Pelantikan dan mutasi pejabat yang dilakukan petahana Hi. Rusdy Mastura disinyalir bertentangan dengan ketentuan Pasal 71 ayat 2 Undang-Undang Republik Indonesia Nomor 10 Tahun 2016 Tentang Perubahan Kedua Atas UndangUndang Nomor 1 Tahun 2015 Tentang Penetapan Peraturan Pemerintah Pengganti Undang-Undang Nomor 1 Tahun 2014

Mutasi pejabat juga dilakukan Renny A. Lamadjido selaku Wakil Walikota Palu yang mencalonkan diri sebagai Cawagub Provinsi Sulteng, Bersama-sama Hadiyanto Rasyid selaku Walikota Palu yang merupakan satu kesatuan yang tidak terpisahkan sebagai Pemerintah Kota Palu telah melakukan pelantikan/mutasi pejabat di lingkup Pemerintah Kota Palu pada 22 Maret 2024.

Renny selaku Wakil Walikota Palu merupakan satu kesatuan dengan Walikota Palu selaku Pemerintah Kota Palu yang menjalankan pemerintahan di Kota Palu, di mana keduanya melaksanakan tugas dan fungsi pemerintahan secara Bersama-sama sebagaimana ketentuan Pasal 1 Angka 3 Jo.
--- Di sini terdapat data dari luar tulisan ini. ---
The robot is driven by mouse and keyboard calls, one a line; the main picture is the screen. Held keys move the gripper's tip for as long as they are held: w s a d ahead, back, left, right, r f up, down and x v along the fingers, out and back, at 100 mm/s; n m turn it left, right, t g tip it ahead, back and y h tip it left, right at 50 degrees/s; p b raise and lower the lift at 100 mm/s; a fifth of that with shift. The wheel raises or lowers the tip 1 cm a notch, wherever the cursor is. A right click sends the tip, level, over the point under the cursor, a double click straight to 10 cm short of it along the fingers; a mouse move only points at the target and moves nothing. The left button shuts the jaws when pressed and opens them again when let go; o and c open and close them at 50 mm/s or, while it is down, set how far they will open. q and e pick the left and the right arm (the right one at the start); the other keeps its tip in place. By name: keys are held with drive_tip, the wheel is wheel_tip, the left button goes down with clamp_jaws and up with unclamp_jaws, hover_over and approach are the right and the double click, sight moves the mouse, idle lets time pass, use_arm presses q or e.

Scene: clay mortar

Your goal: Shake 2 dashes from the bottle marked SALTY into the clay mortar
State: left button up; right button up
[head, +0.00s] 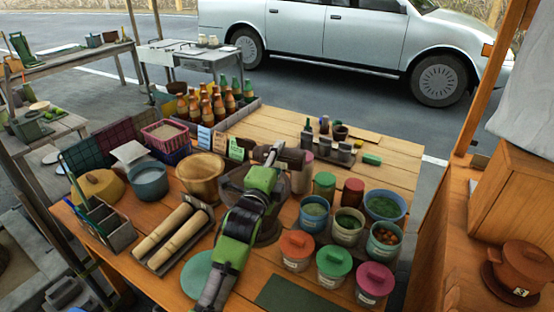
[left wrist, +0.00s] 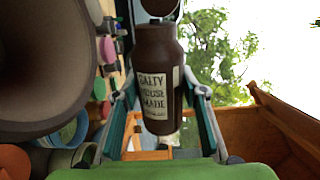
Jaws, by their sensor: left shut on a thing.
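My left gripper (head: 274,158) is shut on a dark brown bottle (head: 292,157), above the table. In the left wrist view the bottle (left wrist: 154,65) stands between the two fingers, and its pale label reads SALTY HOUSE MADE. In the head view the bottle lies tipped well over on its side. The clay mortar (head: 232,187) is a wide dark bowl, partly hidden under my left forearm and gripper. It also shows large at the left of the left wrist view (left wrist: 45,65). No falling contents can be made out. My right gripper is out of view.
Tubs with green contents (head: 348,226) and lidded jars (head: 297,250) crowd the right. A brown bowl (head: 201,176) and rolling pins (head: 168,236) stand to the left. Several sauce bottles (head: 205,108) stand behind. Bare planks (head: 285,122) lie at the back.

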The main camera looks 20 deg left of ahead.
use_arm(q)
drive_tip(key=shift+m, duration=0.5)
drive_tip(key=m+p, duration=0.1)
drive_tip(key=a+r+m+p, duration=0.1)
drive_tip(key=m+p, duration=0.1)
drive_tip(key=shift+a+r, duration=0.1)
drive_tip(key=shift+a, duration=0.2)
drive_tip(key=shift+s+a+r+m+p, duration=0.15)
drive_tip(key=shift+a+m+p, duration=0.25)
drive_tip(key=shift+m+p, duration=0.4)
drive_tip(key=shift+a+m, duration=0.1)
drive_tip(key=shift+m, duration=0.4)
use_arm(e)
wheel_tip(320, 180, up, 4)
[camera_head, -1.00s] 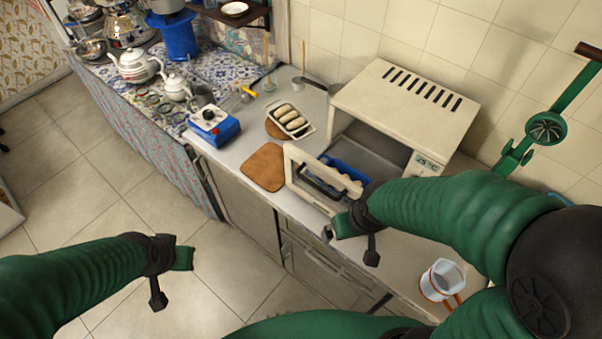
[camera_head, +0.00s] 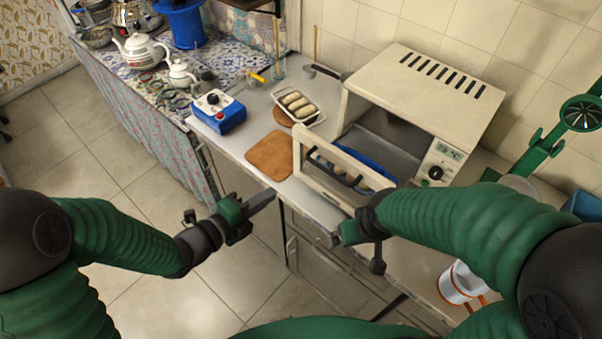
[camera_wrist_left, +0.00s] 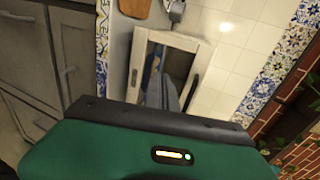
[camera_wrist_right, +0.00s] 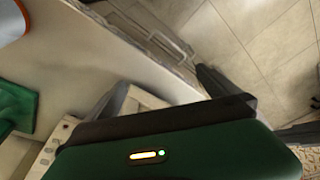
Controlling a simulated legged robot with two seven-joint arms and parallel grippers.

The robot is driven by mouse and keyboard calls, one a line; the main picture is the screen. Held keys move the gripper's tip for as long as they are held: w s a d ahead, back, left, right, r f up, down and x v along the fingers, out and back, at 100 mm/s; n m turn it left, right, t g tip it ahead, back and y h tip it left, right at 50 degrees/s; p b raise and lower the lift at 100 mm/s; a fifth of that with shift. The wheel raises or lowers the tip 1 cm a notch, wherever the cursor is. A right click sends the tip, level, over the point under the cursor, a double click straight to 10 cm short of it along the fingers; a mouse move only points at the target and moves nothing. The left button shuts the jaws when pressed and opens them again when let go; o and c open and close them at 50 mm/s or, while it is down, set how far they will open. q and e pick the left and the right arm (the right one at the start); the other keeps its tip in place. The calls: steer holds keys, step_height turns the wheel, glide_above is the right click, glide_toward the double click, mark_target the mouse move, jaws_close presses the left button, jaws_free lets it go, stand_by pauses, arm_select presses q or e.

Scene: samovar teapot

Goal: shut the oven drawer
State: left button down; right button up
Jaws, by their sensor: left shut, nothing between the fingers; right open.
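The cream oven (camera_head: 425,100) stands on the counter with its drawer pulled out toward the front. The drawer front (camera_head: 325,178) has a glass pane and a black handle (camera_head: 333,172); a blue tray (camera_head: 365,165) with pale rolls is behind it. The drawer front also shows in the left wrist view (camera_wrist_left: 203,52). My left gripper (camera_head: 262,202) is shut and empty, left of the drawer front and apart from it. My right gripper (camera_head: 338,234) is open, near the drawer's right front end; contact cannot be told. Its spread fingers show in the right wrist view (camera_wrist_right: 163,92).
A brown board (camera_head: 270,155), a dish of rolls (camera_head: 297,107) and a blue burner box (camera_head: 217,112) lie left of the oven. A white-and-orange mug (camera_head: 460,284) stands at the right. A green press (camera_head: 560,130) is right of the oven. Floor is clear at left.

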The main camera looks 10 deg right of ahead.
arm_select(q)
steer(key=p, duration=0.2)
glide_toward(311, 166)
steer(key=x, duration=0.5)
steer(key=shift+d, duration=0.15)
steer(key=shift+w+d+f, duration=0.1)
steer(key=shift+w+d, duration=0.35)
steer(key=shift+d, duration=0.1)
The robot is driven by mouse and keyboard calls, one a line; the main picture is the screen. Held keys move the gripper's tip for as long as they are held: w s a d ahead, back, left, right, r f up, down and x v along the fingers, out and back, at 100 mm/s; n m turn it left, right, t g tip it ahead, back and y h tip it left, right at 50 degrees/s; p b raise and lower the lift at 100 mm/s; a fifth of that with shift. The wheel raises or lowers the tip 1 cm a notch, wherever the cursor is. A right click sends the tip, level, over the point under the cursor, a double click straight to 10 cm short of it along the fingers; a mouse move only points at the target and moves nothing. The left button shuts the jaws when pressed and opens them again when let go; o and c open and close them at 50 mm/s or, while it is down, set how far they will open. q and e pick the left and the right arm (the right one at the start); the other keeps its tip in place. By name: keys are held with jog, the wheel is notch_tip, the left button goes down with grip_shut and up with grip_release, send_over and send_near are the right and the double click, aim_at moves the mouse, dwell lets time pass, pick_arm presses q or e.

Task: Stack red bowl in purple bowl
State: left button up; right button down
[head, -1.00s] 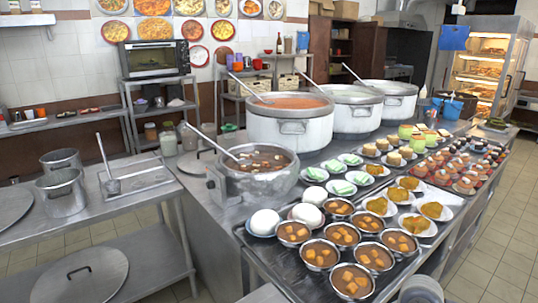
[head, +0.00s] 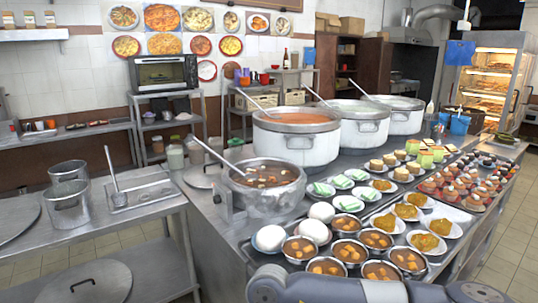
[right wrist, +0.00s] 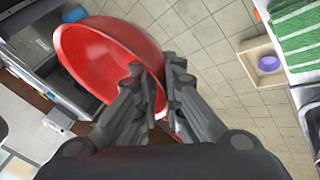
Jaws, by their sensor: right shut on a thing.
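The red bowl (right wrist: 105,50) is large in the right wrist view, tilted with its inside showing. Its wall is between the fingers of my right gripper (right wrist: 157,75), which is shut on it. The bowl is held up over tiled floor. A small purple bowl (right wrist: 268,63) sits in a shallow beige box at the right of that view, apart from the red bowl. Of my right arm, only grey links show at the bottom of the head view; its gripper is out of that picture. My left gripper is in neither view.
A steel counter carries large pots (head: 296,138), a smaller pot with a ladle (head: 262,200), filled bowls (head: 408,262) and plates of food. A steel table with metal containers (head: 68,208) stands at left. Tiled floor (head: 512,235) is clear at right.

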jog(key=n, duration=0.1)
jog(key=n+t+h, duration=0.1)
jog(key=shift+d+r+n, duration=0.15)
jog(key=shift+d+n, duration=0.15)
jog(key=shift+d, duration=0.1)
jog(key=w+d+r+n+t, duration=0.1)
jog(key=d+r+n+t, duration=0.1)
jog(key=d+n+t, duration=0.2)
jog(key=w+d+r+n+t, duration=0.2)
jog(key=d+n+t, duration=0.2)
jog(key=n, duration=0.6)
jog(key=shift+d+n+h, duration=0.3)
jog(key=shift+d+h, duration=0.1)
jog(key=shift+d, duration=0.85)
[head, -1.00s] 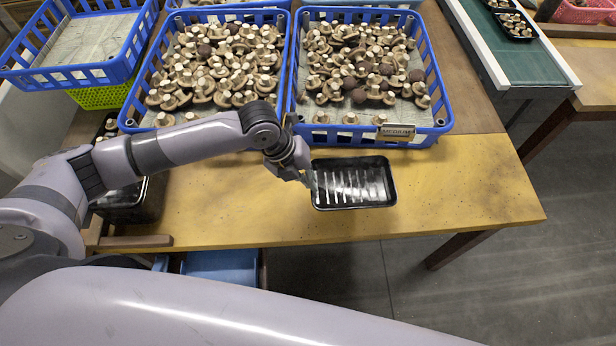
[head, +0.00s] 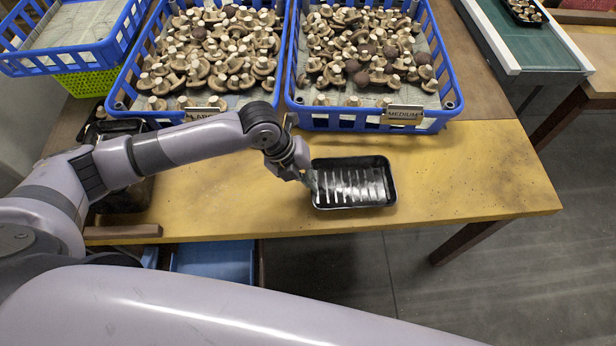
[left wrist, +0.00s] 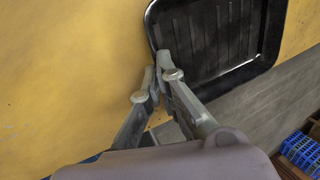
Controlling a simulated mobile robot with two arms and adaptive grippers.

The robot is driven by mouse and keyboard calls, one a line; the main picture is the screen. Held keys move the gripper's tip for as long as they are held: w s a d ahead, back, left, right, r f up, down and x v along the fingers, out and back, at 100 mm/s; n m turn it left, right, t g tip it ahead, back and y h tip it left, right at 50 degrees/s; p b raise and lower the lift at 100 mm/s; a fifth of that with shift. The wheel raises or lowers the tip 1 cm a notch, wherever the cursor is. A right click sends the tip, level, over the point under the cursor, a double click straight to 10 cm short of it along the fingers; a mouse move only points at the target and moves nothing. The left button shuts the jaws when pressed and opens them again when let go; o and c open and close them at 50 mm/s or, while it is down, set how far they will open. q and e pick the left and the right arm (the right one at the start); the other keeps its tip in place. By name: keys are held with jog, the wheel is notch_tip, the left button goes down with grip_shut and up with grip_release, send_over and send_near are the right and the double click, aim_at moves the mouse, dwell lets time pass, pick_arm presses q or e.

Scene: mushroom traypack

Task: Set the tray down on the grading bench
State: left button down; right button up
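The tray (head: 354,184) is black, shallow and empty, with bright streaks on its ribbed floor. In the head view it appears over the front part of the yellow wooden grading bench (head: 460,190). My left gripper (head: 310,181) is at the tray's left side. In the left wrist view, the gripper's fingers (left wrist: 158,74) are closed together at the rim of the tray (left wrist: 215,40). The tray's far corner there overlaps the grey floor beyond the bench edge. The gap between tray and bench is hard to judge. My right gripper is not in view.
Two blue crates of mushrooms, left (head: 118,88) and right (head: 450,105), stand behind the tray. The right one bears a MEDIUM sign (head: 404,115). A black container (head: 128,195) sits at the bench's left. The bench right of the tray is clear.

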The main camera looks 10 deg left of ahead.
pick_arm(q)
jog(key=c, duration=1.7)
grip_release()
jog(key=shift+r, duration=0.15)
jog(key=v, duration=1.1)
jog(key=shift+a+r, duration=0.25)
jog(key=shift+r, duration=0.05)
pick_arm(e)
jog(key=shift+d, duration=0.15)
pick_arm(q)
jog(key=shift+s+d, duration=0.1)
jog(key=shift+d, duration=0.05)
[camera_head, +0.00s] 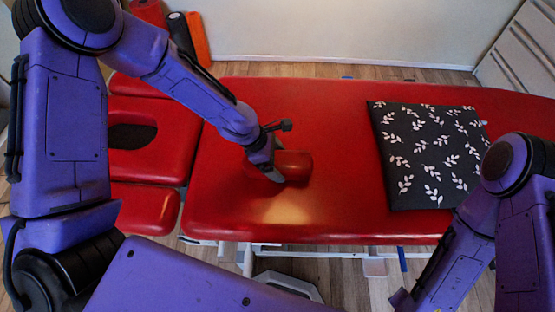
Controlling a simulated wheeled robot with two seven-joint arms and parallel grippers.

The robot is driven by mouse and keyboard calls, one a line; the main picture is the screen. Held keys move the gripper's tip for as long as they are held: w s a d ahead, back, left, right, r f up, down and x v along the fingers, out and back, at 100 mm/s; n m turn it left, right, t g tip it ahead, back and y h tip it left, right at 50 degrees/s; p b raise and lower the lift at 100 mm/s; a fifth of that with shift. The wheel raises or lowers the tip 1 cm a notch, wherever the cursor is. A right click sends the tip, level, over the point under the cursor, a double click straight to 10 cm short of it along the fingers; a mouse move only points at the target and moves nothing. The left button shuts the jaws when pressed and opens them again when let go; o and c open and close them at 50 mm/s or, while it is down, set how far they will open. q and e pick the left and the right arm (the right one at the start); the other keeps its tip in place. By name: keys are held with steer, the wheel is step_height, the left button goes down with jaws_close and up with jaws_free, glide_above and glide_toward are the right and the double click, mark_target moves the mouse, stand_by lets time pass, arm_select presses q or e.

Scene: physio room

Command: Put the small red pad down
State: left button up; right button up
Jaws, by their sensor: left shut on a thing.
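The small red pad (294,165) is a rounded red block over the left part of the red treatment table (330,120). The gripper hides part of the pad. My right arm shows at the lower right, but its gripper fingers cannot be made out.
A black cushion with white leaf print (428,150) lies on the right part of the table. The headrest section with a dark face hole (132,136) is at the left. Rolled mats (182,36) stand behind. The table's middle is clear.

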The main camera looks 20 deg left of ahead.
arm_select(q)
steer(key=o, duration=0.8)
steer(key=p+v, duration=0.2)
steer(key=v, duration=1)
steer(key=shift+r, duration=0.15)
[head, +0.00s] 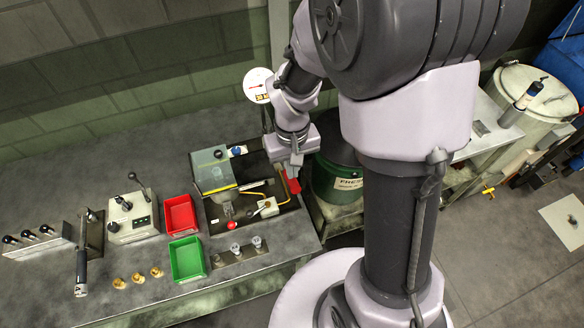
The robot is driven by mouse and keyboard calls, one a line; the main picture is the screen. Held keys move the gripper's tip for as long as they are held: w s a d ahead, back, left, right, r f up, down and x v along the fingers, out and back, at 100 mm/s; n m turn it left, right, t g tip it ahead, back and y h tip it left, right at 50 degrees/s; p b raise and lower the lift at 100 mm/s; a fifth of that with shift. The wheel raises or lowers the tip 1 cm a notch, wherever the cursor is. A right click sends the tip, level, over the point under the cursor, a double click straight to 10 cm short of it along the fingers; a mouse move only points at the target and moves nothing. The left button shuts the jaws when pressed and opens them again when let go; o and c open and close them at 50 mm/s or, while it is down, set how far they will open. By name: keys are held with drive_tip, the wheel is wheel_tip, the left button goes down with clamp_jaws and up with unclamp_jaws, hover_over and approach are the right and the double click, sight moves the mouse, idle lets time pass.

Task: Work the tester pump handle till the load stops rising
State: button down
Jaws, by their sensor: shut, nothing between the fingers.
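The tester sits on the bench, with a clear-lidded box (212,169), a yellow hose (283,190) and a round white dial gauge (258,85) with a red needle. The dial's reading is too small to make out. A red bar (293,184), which looks like the pump handle's grip, shows at the tester's right side. My gripper (294,175) is over that side, pointing down, shut and empty. Its fingertips are close to the red bar; I cannot tell whether they touch it. My arm hides part of the tester's right rear.
A red bin (180,214) and a green bin (187,259) stand left of the tester. Several brass pieces (138,278) lie near the front edge. A green drum (336,181) stands close on the right.

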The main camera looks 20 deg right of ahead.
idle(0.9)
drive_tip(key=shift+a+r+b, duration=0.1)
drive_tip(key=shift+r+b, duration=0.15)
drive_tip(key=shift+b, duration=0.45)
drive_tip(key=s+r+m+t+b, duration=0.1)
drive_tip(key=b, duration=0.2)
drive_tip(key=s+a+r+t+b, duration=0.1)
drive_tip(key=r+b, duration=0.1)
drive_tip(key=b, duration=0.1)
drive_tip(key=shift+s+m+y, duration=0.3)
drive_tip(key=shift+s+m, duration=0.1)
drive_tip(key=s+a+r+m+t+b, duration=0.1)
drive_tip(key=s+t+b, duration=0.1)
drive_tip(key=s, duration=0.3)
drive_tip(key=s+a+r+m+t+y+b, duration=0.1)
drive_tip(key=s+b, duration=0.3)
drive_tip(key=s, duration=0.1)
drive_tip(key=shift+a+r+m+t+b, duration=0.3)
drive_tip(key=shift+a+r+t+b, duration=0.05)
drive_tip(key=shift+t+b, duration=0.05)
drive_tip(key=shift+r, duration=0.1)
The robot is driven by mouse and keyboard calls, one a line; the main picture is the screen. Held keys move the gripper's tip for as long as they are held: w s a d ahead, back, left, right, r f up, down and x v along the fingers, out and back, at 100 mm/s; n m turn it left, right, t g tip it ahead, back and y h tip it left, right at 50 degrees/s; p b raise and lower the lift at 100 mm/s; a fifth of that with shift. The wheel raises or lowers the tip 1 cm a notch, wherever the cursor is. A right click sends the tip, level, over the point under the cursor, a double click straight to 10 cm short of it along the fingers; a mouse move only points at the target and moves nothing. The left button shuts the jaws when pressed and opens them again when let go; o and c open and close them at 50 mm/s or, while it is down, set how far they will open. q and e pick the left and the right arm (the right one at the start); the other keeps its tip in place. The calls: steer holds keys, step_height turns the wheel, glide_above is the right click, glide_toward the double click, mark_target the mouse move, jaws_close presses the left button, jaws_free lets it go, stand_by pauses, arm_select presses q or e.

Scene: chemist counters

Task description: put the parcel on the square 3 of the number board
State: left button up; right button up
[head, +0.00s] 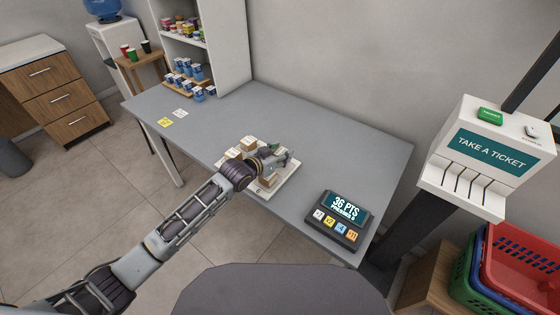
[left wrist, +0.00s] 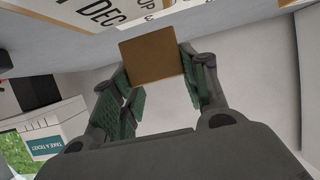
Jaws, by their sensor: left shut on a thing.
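My left gripper (head: 284,157) is over the number board (head: 286,181), with its fingers pointing right in the head view. In the left wrist view the left gripper (left wrist: 160,82) is shut on a brown square-faced parcel (left wrist: 152,58), held at the fingertips. The held parcel cannot be made out clearly in the head view. Small brown boxes show around the gripper, one at its far side (head: 249,144) and one at its near side (head: 269,180). The arm and gripper hide much of the board, and its numbers are unreadable. My right gripper is not in view.
A dark points display with buttons (head: 336,217) stands at the right of the grey table (head: 330,130). Shelves with small goods (head: 190,75) stand at the back left. A ticket machine (head: 490,155) is at the right. The table beyond the board is clear.

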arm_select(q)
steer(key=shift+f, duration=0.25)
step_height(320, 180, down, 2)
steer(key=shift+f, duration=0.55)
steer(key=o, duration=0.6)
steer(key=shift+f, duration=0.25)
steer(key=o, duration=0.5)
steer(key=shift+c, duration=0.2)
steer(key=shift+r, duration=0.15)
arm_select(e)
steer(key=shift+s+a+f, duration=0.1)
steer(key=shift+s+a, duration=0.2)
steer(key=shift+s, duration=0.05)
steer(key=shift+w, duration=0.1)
Pasal 63 Jo Pasal 66 UU 23/2014 tentang Pemerintahan Daerah

Djohermansyah menegaskan,  petahana yang melakukan penyalahgunaan wewenang dengan memutasi pejabat untuk keuntungan dirinya bisa dibatalkan pencalonannya dan dikenai sanksi pemberhentian sebagai kepala daerah.

“Incumbent yang melakukan mutasi jabatan harusnya bisa dibatalkan pencalonannya, dan dikenai sanksi pemberhentian sebagai kepala daerah. Ini sesuai dengan ketentuan Putusan MA Nomor 570 tahun 2016 tentang Pilkada. Orang itu telah menyalahgunakan wewenang,” ujarnya.

Pendapat senada disampaikan ahli Hukum Tata Negara yang juga mantan Ketua Mahkamah Konstitusi (MK), Hamdan Zoelva, yang juga hadir sebagai pembicara. Menurutnya, ada ancaman yang sangat tegas kalau ada incumbent yang melakukan mutasi seperti ini, dia bisa dibatalkan sebagai calon kepala daerah oleh KPU.

Hamdan mencontohkan, pada Pilakda 2009 waktu dia menjadi Ketua MK, banyak temuan hasil pilkada yang akhirnya dibatalkan. Hal tersebut karena petahana memanfaatkan jabatannya, memanfaatkan birokrasi, serta memanfaatkan kebijakannya untuk memenangkan dirinya.

“Kekuatan incumbent memiliki ruang besar untuk memanfaatkan jabatan, memanfaatkan birokrasi, memanfaatkan kebijakan, seperti bansos. Pernah bupati memutasi lebih dari 10 camat. Camat datang ke MK dan protes. MK memutuskan ini membahakan demokrasi, merusak demokrasi dengan mamanfaatkan jabatan untuk kepentingan dirinya,” kata Hamdan.